C’est à lire
La vie glorieuse et tragique du nageur Alfred Nakache

Celle-ci fait l’objet d’une passionnante biographie écrite par Pierre Assouline. Résumons-la brièvement. Alfred Nakache est né en 1915 dans la communauté juive de Constantine, en Algérie française. Très tôt, il se passionne pour la natation. Il est d’ailleurs surnommé « Artem » (le poisson). Passé en France métropolitaine, surtout à Toulouse, sa ville d’élection, il va enchaîner victoires et records français ou mondiaux et participe aux Jeux olympiques de Berlin. Déchu de sa nationalité française par le régime antisémite de Vichy, il est relativement protégé un temps par sa notoriété publique, même s’il fait partie d’une petite organisation juive de Résistance. Mais dénoncé à la Gestapo, il est enfermé avec sa femme et sa petite fille au camp de Drancy. Le 20 janvier 1944, la famille est poussée dans le convoi numéro 66 vers Auschwitz. Paule (28 ans) et Annie (2 ans) sont immédiatement gazées et brûlées dans les fours crématoires. Alfred lui, y résistera plusieurs mois, et alors que l’Armée rouge s’approche du camp, il accomplira la « marche de la mort » en 1945. Après une seconde détention à Buchenwald, il est enfin libéré et regagne la France. Il participera encore aux Jeux olympiques de 1948 à Londres. En août 1983, alors qu’il nage dans la Méditerranée, il est frappé par un malaise cardiaque et décède. Il est enterré au cimetière de Sète.

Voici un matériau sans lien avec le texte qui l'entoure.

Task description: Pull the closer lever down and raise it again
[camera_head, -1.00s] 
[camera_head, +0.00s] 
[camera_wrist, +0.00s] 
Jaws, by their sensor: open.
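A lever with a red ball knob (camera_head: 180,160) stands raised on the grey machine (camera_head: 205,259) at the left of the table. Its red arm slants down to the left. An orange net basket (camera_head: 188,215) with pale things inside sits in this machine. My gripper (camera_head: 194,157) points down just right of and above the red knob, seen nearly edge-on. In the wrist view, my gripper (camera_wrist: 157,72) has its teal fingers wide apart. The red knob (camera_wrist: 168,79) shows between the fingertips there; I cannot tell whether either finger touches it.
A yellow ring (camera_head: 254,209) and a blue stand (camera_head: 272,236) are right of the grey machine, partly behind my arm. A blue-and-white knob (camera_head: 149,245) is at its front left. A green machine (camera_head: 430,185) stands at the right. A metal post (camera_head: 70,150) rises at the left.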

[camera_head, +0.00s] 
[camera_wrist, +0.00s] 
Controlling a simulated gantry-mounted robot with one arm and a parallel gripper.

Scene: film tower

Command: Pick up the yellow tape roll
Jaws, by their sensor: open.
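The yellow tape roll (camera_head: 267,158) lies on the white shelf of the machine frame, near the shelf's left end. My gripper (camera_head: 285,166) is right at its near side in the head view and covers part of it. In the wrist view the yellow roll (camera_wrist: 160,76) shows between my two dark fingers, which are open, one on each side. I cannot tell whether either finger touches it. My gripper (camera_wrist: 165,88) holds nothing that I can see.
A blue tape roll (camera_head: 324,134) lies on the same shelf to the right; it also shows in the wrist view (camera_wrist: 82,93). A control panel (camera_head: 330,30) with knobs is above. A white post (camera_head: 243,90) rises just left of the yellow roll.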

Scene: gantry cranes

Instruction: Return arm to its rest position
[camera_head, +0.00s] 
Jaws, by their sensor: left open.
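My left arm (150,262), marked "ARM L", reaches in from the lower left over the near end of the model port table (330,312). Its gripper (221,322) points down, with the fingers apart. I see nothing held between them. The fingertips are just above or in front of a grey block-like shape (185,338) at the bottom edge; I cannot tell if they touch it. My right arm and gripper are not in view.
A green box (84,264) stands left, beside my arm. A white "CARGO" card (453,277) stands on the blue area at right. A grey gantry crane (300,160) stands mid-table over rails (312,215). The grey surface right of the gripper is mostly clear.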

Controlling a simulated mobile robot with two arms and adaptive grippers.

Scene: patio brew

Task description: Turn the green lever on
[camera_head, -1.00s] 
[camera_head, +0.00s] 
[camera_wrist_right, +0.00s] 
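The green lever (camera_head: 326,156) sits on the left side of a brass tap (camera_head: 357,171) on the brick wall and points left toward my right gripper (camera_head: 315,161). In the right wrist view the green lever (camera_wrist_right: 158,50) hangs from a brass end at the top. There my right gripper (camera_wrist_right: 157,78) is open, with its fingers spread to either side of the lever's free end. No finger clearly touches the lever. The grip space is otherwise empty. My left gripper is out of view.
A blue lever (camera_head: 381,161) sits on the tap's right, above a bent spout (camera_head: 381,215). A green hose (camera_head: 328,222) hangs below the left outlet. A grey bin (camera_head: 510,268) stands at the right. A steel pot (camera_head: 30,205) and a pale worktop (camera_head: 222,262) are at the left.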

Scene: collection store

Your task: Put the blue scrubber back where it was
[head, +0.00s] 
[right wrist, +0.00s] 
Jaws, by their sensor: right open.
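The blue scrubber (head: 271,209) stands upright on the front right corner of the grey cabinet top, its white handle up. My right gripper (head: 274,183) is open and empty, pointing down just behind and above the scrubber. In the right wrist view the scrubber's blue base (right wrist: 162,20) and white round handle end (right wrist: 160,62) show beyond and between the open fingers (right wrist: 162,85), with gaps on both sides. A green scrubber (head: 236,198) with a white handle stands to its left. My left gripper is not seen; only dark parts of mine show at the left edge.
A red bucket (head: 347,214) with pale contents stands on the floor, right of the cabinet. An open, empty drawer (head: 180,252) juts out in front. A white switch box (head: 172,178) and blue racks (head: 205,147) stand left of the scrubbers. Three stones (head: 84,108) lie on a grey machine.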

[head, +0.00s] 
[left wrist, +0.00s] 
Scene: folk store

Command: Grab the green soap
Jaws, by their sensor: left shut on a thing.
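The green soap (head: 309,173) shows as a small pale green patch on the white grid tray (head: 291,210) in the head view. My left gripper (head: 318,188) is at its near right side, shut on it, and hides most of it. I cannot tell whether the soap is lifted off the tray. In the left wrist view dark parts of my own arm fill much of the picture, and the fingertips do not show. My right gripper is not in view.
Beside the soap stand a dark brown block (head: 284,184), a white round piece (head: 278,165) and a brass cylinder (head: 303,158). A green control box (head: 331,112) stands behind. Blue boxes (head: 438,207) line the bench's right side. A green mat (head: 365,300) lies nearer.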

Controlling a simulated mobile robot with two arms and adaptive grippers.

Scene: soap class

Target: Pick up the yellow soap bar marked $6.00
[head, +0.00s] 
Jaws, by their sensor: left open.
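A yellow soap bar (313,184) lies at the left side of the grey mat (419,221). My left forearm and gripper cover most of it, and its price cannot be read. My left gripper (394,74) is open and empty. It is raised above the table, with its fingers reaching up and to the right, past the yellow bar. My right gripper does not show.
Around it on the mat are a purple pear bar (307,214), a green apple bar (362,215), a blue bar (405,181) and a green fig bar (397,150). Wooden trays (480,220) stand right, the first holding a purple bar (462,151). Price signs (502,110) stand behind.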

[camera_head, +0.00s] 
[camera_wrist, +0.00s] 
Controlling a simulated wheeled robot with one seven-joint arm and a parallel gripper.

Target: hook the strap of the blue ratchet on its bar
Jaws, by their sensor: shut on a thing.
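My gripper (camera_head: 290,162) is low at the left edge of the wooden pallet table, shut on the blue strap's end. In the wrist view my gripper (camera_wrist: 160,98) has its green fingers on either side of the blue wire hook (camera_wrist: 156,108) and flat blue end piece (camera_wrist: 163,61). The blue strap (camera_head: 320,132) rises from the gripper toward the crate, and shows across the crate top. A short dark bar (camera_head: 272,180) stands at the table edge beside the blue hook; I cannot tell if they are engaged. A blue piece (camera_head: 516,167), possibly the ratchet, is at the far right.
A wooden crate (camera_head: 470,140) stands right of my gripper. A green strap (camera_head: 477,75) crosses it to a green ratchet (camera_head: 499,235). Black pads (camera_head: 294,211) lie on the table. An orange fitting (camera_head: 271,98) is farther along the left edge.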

Au-delà de ce récit de vie souvent bouleversant, le livre aborde de nombreux thèmes, qui en font le grand intérêt à la fois humain et historique. C’est d’abord une évocation vivante et chaleureuse de la communauté juive de Constantine, qui compte alors 10’000 personnes, son ouverture, ses relations sociales, sa coexistence longtemps pacifique avec la population arabe, ses nourritures et sa fameuse tradition musicale arabo-andalouse (le populaire chanteur Enrico Macias est lui aussi issu de cette communauté). Quant aux lecteurs intéressés par le sport, ils apprendront beaucoup de choses sur la natation, ses règles, ses techniques, ses méthodes d’entraînement. Relevons aussi des pages intéressantes sur le débat autour de la participation ou non et du boycott préconisé (mais non suivi) des Jeux olympiques de Berlin, qui vont être une grand-messe de propagande du régime nazi. Ils ont d’ailleurs été filmés par Leni Riefenstahl, la cinéaste préférée de Hitler…

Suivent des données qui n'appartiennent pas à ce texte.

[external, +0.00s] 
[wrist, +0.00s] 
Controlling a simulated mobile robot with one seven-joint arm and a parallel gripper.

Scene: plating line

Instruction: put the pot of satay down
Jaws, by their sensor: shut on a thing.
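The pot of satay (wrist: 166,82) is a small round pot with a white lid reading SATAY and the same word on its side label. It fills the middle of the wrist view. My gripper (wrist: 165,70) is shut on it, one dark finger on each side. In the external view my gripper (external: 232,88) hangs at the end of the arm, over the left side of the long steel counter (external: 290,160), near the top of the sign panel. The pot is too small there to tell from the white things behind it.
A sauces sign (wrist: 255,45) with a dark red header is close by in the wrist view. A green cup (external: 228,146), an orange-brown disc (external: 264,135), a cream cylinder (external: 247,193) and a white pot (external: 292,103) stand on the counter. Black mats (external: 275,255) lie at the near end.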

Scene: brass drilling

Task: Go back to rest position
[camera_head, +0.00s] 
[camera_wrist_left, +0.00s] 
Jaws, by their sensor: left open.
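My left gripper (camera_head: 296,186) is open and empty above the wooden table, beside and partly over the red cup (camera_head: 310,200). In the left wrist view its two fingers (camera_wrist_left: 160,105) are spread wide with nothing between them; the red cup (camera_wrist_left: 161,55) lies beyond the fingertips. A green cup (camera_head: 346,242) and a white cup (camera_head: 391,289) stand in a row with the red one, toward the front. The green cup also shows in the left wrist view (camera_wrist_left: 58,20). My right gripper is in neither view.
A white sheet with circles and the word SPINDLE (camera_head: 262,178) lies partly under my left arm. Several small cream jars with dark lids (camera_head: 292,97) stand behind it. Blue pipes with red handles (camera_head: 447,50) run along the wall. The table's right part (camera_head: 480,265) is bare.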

Mais la partie la plus douloureuse du livre, dont la lecture se révèle parfois très dure à supporter, est consacrée à Auschwitz, le camp de l’horreur absolue. Y règnent la faim, la soif, le froid, des conditions d’hygiène épouvantables, les coups, et surtout la peur d’être déclaré inapte au travail et d’être aussitôt envoyé à la chambre à gaz, enfin l’humiliation permanente et la déshumanisation programmée orchestrée par les SS. Comme tous et toutes, les prisonniers et prisonnières du camp, Alfred Nakache a été tatoué : matricule 172763. Il n’a plus de nom, il n’est plus qu’un numéro.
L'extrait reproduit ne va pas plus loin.